-- BEGIN Extracted material --

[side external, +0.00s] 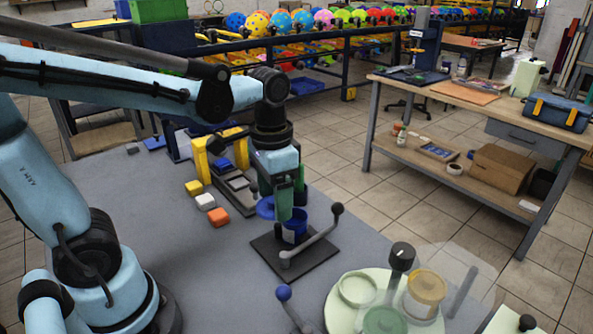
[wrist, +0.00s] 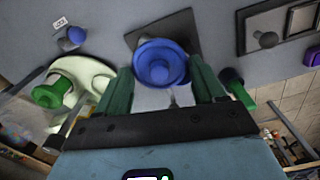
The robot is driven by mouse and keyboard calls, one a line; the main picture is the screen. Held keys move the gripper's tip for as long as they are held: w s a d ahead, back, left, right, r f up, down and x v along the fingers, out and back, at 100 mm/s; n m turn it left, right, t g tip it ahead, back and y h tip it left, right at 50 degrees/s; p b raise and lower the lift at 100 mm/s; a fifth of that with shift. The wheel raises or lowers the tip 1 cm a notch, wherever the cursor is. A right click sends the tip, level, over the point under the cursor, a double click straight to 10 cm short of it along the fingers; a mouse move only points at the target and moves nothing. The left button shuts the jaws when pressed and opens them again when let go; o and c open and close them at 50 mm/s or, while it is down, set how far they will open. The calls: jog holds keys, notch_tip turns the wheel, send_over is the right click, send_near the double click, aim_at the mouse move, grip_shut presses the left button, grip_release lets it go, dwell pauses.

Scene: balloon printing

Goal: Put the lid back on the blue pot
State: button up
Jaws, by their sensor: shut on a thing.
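The blue lid (side external: 265,207) shows at the left of the fingers in the side view. In the wrist view the lid (wrist: 149,51), with its round knob, fills the space between the green fingertips. My gripper (side external: 289,203) is shut on the lid and points down. The blue pot (side external: 298,226) stands just below and slightly right of the lid, partly hidden by the fingers. The pot stands on a dark square plate (side external: 318,262). The fingers hide the gap between lid and pot, so I cannot tell if they touch.
A lever with a dark ball (side external: 337,209) rises beside the pot. A round pale green tray (side external: 335,312) with several pots is at front right.

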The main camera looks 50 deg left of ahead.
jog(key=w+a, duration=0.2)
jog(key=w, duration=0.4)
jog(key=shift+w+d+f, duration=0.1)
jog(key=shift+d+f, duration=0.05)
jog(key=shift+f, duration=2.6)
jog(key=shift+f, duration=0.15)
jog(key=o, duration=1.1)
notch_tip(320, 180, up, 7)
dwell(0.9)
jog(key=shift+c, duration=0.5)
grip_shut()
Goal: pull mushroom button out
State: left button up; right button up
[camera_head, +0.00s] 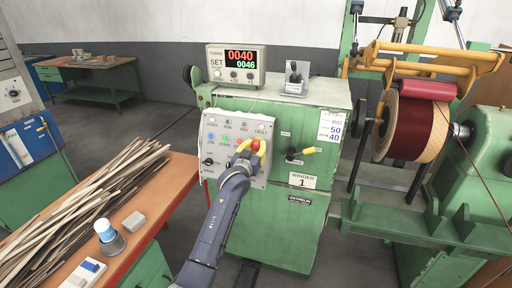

-- END Extracted material --

- Written instruction:
Locate and copy each line in the data above that includes the word "back".

- Result of the exercise:
The robot is driven by mouse and keyboard calls, one a line; the main picture is the screen. Held keys move the gripper's tip for as long as they are held: w s a d ahead, back, left, right, r f up, down and x v along the fingers, out and back, at 100 mm/s; n m turn it left, right, t g tip it ahead, back and y h tip it left, right at 50 degrees/s; p b raise and lower the lift at 100 mm/s; a fifth of that with shift. The wheel raises or lowers the tip 1 cm a notch, wherever the cursor is. A right click sends the tip, level, over the point under the cursor, a double click straight to 10 cm short of it along the fingers; a mouse move only points at the target and moves nothing. The left button shuts the jaws when pressed and opens them again when let go; o and c open and close them at 50 mm/s or, while it is down, set how far they will open. The calls: jog holds keys, notch_tip turns the wheel, send_over is the right click, send_near the double click, aim_at the mouse move, grip_shut presses the left button, grip_release lets it go, dwell pauses.
Goal: Put the lid back on the blue pot

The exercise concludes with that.